You can see now a new fund. We’re doing Alibaba. We’re doing Meituan. We’re doing Tencent. These large companies have completely disappeared from the fund and they’re just not owning them. We’re not owning them because we don't like them and we actually think you can find much better ideas out there. I guess that's one key thing we've done. We also can be far more flexible. Some of the smaller ideas which you wouldn't put into a larger fund.

We can now go into KH Vatec. This is a huge manufacturer which does foldable hinges in South Korea for Samsung. That's now gone into fund, which is quite exciting. And then we've taken quite big bets in the Asian markets, which is again, slightly more of a deviation. My three months gardening, I spent a lot of time looking at the Asians. And this is a market that I just find it’s fascinating that despite how well performance has been for us, we can find this market where these stocks, that some companies are up 5, 10X over the last three to five years.

Others don't know them or haven't held them. And nobody has, which is the great thing about it. I think that’s almost the last frontier of a very, very liquid market, hundreds, if not thousands, of fantastic companies. And the knowledge level on them, even by the local investors, is… They’ve less foreign investors.
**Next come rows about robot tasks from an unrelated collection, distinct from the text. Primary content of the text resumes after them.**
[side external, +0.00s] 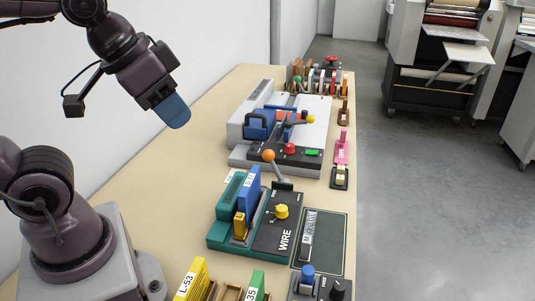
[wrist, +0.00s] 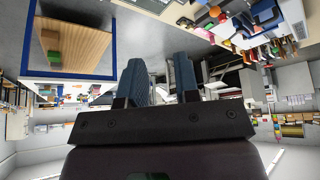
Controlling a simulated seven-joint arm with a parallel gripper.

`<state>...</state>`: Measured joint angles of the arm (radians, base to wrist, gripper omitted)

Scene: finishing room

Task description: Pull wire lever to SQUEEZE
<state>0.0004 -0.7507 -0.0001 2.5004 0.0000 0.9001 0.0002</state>
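The wire machine has a teal base (side external: 228,243) and a black panel (side external: 277,232) marked WIRE. Its lever (side external: 275,169) is a grey rod with an orange ball knob (side external: 268,155). The rod rises from a dark pivot at the panel's far end and tilts up and left. A yellow knob (side external: 282,211) is on the panel. My gripper (side external: 174,113) is raised in the air, left of and higher in the picture than the lever, well apart from it. In the wrist view my gripper (wrist: 158,72) shows its two blue fingers apart with nothing between them. The wire machine is not recognizable in the wrist view.
A blue block (side external: 249,187) stands upright on the teal base. A grey machine (side external: 254,125) with levers and red and green buttons is behind. A dark mat (side external: 332,232) lies to the right. Labelled yellow (side external: 194,279) and green blocks are in front. The air around my gripper is clear.

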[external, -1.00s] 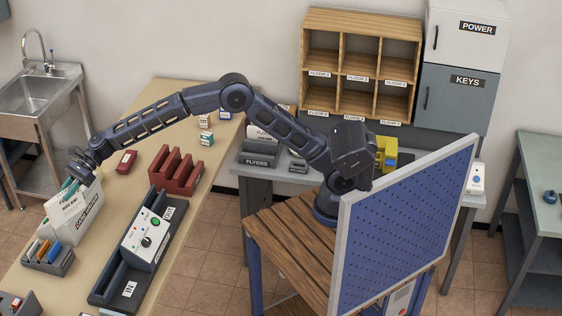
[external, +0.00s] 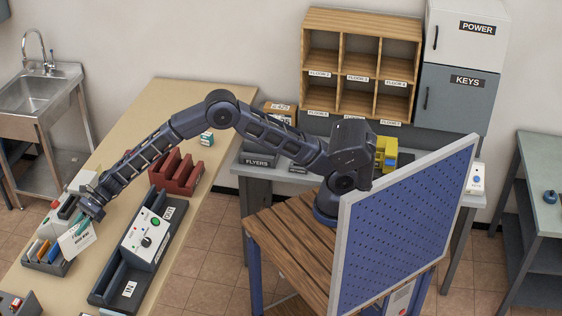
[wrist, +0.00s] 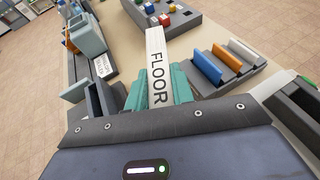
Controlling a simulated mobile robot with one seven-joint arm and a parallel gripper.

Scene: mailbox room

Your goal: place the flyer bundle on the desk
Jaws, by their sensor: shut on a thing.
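My gripper (external: 92,208) is shut on a white flyer bundle (external: 78,239), above the left part of the long beige table (external: 165,100). The bundle hangs tilted from the fingers, close to a dark tray. In the wrist view the bundle (wrist: 157,65) stands edge-on between the teal fingers, with the word FLOOR along it. I cannot tell whether its lower edge touches anything. A grey desk (external: 325,180) stands by the back wall, with a dark FLYERS tray (external: 258,160) on it, partly behind my arm.
The dark tray (external: 58,266) holds orange, white and blue pieces. A white box (external: 62,203) stands behind my gripper. A dark in/out tray with a button panel (external: 146,240) and a red rack (external: 178,170) lie to the right. The beige table's far part is clear.

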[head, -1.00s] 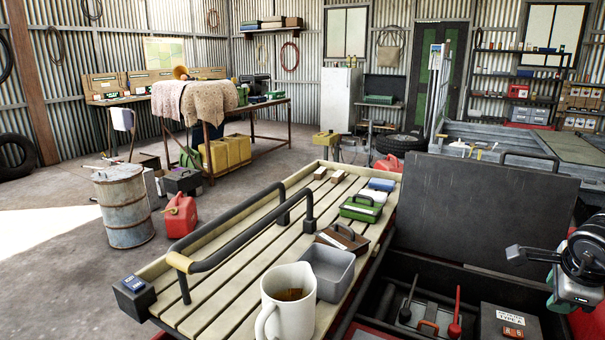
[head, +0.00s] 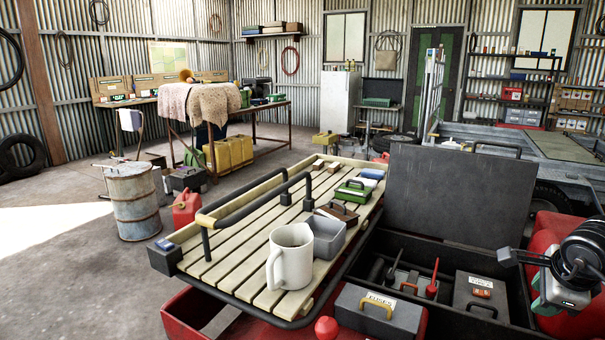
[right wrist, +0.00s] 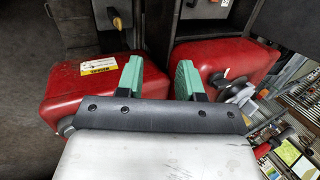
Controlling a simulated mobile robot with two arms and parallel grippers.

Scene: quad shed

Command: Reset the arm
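My right arm comes in at the right edge of the head view. Its right gripper (head: 541,290) hangs over the right end of the dark open storage box, with pale green fingers partly hidden by the wrist. In the right wrist view the two green fingers (right wrist: 158,80) stand apart with nothing between them, so the gripper is open and empty. Red bodywork shows beyond the fingers. My left gripper is in neither view.
A slatted rack (head: 222,262) with a black rail carries a white mug (head: 290,262), a grey tray (head: 328,240) and small boxes. The open storage box (head: 455,248) holds tools and cases. Its raised lid (head: 455,195) stands behind. A grey fuses case (head: 378,315) is in front.

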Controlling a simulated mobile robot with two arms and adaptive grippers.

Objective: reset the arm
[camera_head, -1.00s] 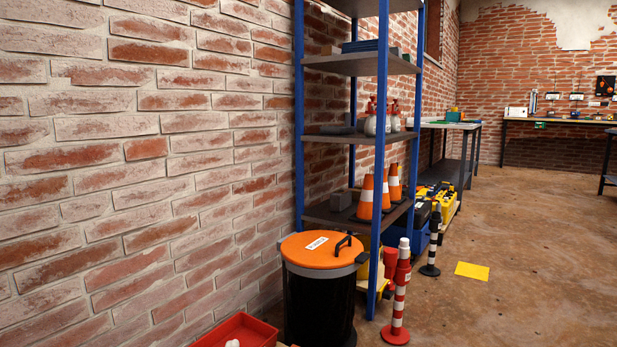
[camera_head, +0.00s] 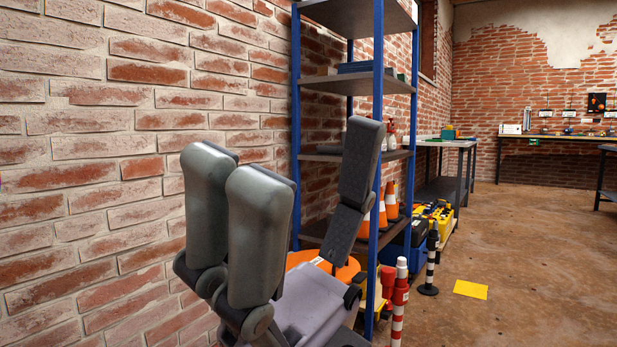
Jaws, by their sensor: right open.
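My right gripper (camera_head: 300,160) rises from the bottom of the head view, in front of the brick wall and the shelf. Its grey fingers point up. Two stand side by side on the left and one stands apart on the right, with an empty gap between. It is open and holds nothing. It hides most of the orange-lidded bin (camera_head: 343,272) and part of the shelf. My left gripper is not in view.
A blue-framed shelf (camera_head: 378,60) stands along the brick wall (camera_head: 90,170). Orange-white cones (camera_head: 391,203) sit on it. A red-white post (camera_head: 399,300) and a black-white post (camera_head: 431,262) stand on the floor. A yellow sheet (camera_head: 470,289) lies on open floor at the right.

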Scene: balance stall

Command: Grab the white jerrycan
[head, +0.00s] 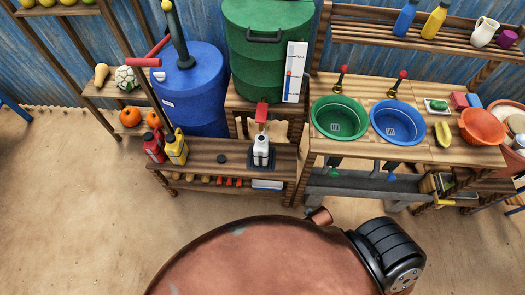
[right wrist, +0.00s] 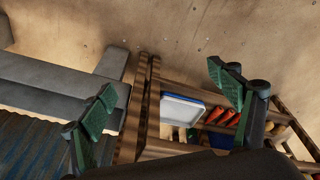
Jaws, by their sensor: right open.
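The white jerrycan (head: 261,152) stands upright on the low wooden bench (head: 210,160), below the red tap of the green barrel (head: 266,45). A dark cap or spout shows at its top. I cannot make it out in the right wrist view. My right gripper (right wrist: 168,88) is open, its two green-padded fingers wide apart with nothing held between them. Beyond the fingers show a wooden bench post and a white and blue tray (right wrist: 183,110) on a lower shelf. Neither gripper shows in the head view, and my left gripper is not in view.
A red jerrycan (head: 154,147) and a yellow jerrycan (head: 176,148) stand at the bench's left end, with a small dark disc (head: 221,158) between them and the white one. A blue barrel (head: 190,90) stands behind. Green (head: 324,134) and blue basins (head: 384,135) sit to the right.

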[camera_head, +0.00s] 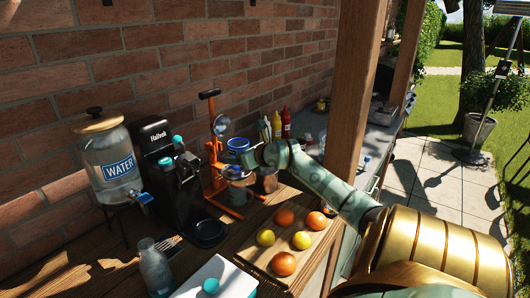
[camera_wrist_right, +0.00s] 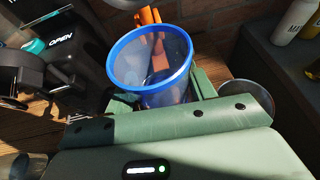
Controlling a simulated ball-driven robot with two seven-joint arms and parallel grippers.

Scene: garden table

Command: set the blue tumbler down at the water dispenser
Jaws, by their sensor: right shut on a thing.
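The blue tumbler (camera_head: 238,145) is in the middle of the head view, in front of the orange press. It is see-through with a bright blue rim, and its open mouth shows in the right wrist view (camera_wrist_right: 160,70). My right gripper (camera_head: 238,158) is shut on it, with its green fingers (camera_wrist_right: 165,100) on either side of the tumbler's wall. The tumbler looks roughly upright and above the table. The water dispenser (camera_head: 112,152) is a glass jar with a wooden lid, a WATER label and a blue tap (camera_head: 144,198), at the left. My left gripper is not in view.
A black coffee machine (camera_head: 155,140) and an orange citrus press (camera_head: 213,150) stand between the dispenser and my right gripper. A glass bottle (camera_head: 154,268) stands in front. A fruit board (camera_head: 262,258) lies front right. A wooden post (camera_head: 356,80) rises at right.

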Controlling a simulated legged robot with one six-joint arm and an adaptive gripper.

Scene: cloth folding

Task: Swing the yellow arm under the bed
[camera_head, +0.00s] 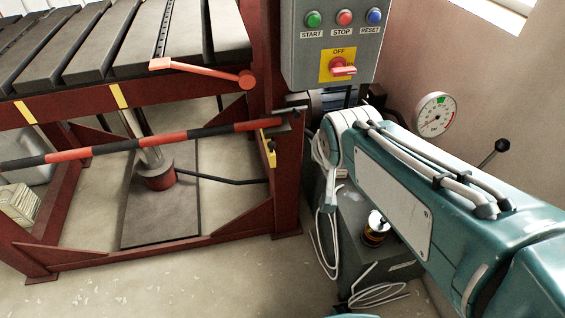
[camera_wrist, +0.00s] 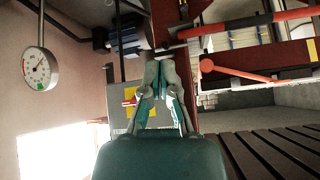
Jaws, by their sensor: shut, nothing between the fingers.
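The bed (camera_head: 130,92) is a slatted top on a dark red frame at the upper left of the head view. A red-and-black striped bar (camera_head: 200,133) runs across below the bed's edge, its right end at the frame post. A small yellow bracket (camera_head: 268,150) sits on that post, below the bar's end. I see no plainly yellow arm. The striped bar also shows at the top of the wrist view (camera_wrist: 245,24). My gripper (camera_wrist: 160,64) is shut and empty in the wrist view, pointing towards the post and control box. The head view does not show its fingers.
An orange-red lever (camera_head: 205,70) lies along the bed's front edge. A grey control box (camera_head: 332,45) with buttons and a red switch hangs right of the post. A gauge (camera_head: 435,115) is on the wall. A dark pad and column stand under the bed. The front floor is clear.

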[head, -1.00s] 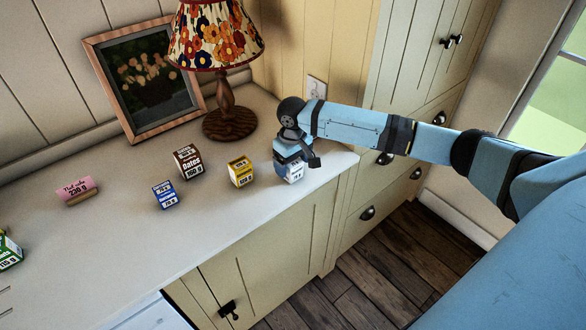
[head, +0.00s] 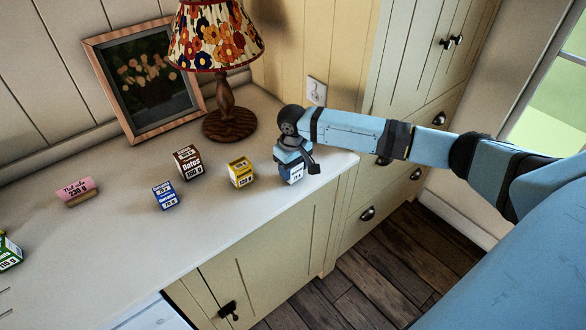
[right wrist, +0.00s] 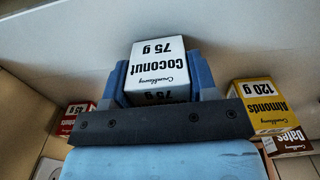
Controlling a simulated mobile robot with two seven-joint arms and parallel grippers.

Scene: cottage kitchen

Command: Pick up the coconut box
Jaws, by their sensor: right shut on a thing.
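The box appears to rest on the counter. My left gripper is not in view.
A yellow almonds box (head: 240,173) stands just left of the coconut box, with a brown dates box (head: 188,162) and a blue box (head: 165,195) farther left. A lamp (head: 229,122) stands behind. The counter's front edge is close by.

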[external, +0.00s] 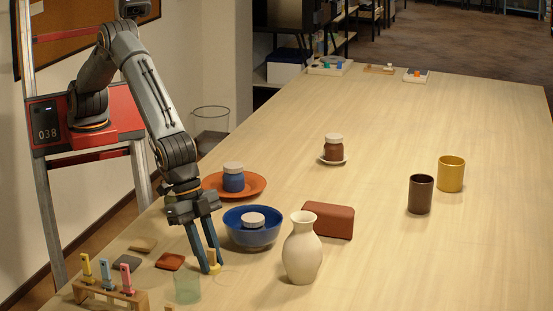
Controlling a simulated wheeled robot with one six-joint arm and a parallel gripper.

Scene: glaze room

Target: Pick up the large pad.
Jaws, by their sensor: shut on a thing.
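Three flat pads lie at the near left of the table: a tan pad (143,245), a grey pad (127,263) and a red-brown pad (170,261). They look close in size, so I cannot tell which is the large one. My gripper (212,262) points down to the right of the red-brown pad, apart from all three. Its blue fingers are shut on a small tan-and-yellow thing (212,257), low at the table. The fingers partly hide this thing, and I cannot tell whether it touches the table.
A blue bowl (237,235) with a pale-lidded item inside and a cream vase (302,255) stand right of my gripper. A clear greenish glass (187,288) and a wooden rack (103,296) with coloured clips are nearby.

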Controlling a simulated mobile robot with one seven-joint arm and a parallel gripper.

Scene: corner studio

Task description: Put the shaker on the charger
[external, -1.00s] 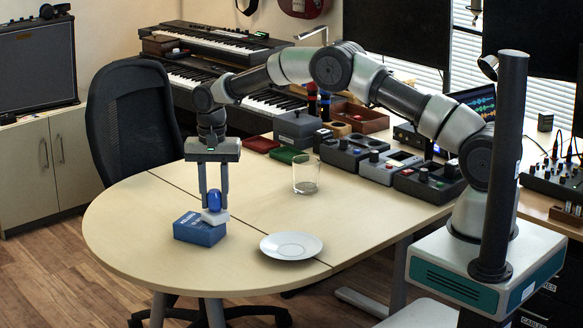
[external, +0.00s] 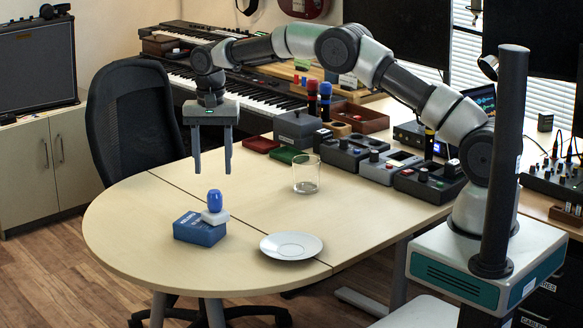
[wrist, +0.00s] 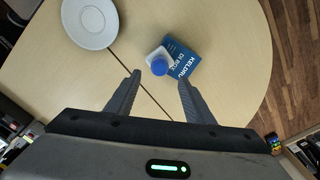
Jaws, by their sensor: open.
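The blue shaker (external: 214,200), a small rounded capsule, stands upright on the white charger (external: 215,217), a small pad. The charger rests on the blue box (external: 200,232) near the table's left edge. In the wrist view the shaker (wrist: 159,67) shows from above, covering part of the charger (wrist: 152,56), with the box (wrist: 184,60) beneath. My gripper (external: 210,173) is open and empty, above the shaker and apart from it. Its fingers (wrist: 159,78) point down.
A white plate (external: 290,247) lies right of the box, and a clear glass (external: 306,176) stands behind it. Green (external: 285,155) and red (external: 261,144) flat items and several grey devices line the back. The table's middle is clear.

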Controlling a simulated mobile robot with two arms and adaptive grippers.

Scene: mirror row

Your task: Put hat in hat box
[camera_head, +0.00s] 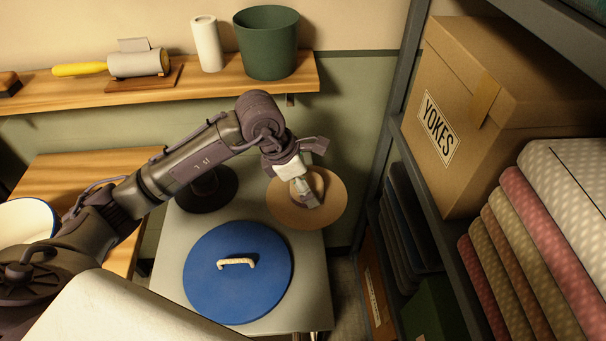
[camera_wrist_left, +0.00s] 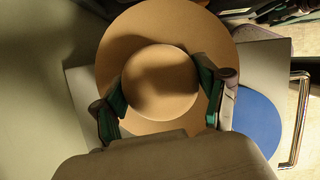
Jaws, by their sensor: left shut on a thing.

Merryn: Let's leave China to one side for a moment and go back to Asia as a whole. You mostly spent these three months thinking about, how are you going to run this fund? How are you going to invest? And you are sticking with Asia. What is it about Asia over the next, say, ten years that makes you feel that this market as a whole is the one you want to be in?

Ewan: We think Asia’s going to be the fastest growing market in the world three, five, ten, maybe even 20 years. And it’s really urbanisation, the rise of middle class. But it's far more than just that. It's the rapid adoption of new technology by the middle class which is driving all this excitement, all this growth, all this innovation, all this disruption that we're seeing at the moment. And why is that happening in Asia more than we’re seeing in the West?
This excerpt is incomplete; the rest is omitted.